Yesterday, AAA reported that regular U.S. gasoline cost an average of $4.94 a gallon, up from about $3.07 a gallon a year earlier. The U.S. government collects just over 18 cents per gallon in taxes and fees on gasoline and a little more than 24 cents per gallon on diesel — numbers that would be relevant if a temporary federal gas tax holiday were to happen.

Oil companies and trade groups have said a tax holiday isn’t a long-term answer, while environmentalists have said it would push up demand for gasoline and diesel at a time when the country needs to switch to cleaner forms of energy.

On Wednesday, Frank Macchiarola, a senior vice president at the American Petroleum Institute, said in a statement that “while policymakers seem to recognize the impact of rising energy costs on American families, some continue to turn to short-term fixes in lieu of long-term solutions.”

“If Washington is serious about delivering relief to consumers, then they should be focused on policies that encourage increased U.S. production and address the global mismatch between energy demand and available supply,” Macchiarola said.

Companies already have an economic incentive to reopen refineries that have been closed.
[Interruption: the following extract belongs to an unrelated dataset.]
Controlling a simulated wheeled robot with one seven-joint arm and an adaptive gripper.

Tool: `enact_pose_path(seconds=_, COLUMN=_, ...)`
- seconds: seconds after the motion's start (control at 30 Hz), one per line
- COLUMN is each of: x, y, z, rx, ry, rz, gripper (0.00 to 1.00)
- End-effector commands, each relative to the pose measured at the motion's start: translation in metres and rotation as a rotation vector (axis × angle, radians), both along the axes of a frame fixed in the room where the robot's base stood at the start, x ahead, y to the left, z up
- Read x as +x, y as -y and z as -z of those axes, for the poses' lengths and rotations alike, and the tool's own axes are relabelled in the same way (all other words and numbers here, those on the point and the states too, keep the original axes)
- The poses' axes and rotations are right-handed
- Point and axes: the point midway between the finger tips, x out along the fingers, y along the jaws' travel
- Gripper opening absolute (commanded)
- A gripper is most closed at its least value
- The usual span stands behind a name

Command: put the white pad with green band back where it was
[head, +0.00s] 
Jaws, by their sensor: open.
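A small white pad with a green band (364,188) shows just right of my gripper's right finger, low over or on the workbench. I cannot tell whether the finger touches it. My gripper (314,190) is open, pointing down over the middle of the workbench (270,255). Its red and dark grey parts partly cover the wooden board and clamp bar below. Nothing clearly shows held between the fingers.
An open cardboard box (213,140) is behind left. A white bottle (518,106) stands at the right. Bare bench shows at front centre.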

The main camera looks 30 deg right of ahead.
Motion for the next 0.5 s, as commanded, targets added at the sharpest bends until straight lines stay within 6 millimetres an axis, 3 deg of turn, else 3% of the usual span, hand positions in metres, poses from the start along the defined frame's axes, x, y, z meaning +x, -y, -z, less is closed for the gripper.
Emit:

The profit margins for each barrel of oil that they refine, known as the crack spread, has grown to as much as $45 a barrel, Garland said.

“The industry’s incented today to run as much as we can, restart what we can, profitably,” Garland said. “The economic signal is there to restart this.”

Gretchen Watkins, the president of Shell USA, said yesterday that Granholm recognized at the meeting “the global nature of oil markets and prices, and that some companies, including Shell, have diminished refining capacity because we’re busy converting century-old assets to produce biofuels.”

“There was wide acknowledgment that Americans are feeling a lot of price pain and no ideas were spared in an effort to find solutions to that,” Watkins said in a statement.

“For our part, I asked that the Secretary look closely at accelerating the permitting process to increase Gulf of Mexico hydrocarbon production in the short term, while clearing a path for future wind development offshore the U.S. east coast,” Watkins continued.

Yesterday’s meeting also occurred as nearly 30 energy trade associations wrote to Biden ahead of his trip to the Middle East next month and called on him to visit various U.S. energy facilities, including the country’s refineries and top energy-producing areas like the Permian Basin and Marcellus Shale.

While the signatories said Biden’s visit to Saudi Arabia is important, the trade groups added, “U.S. energy reserves — produced to among the highest environmental standards in the world — are the answer in the global quest for reliable energy supplies.”

Jeff Eshelman, chief operating officer with the Independent Petroleum Association of America, said in an emailed statement that a visit to U.S. energy facilities would indicate that Biden is “willing to listen and learn from the nation’s largest American energy resource base.”

The White House did not respond to a request for comment on the groups’ letter.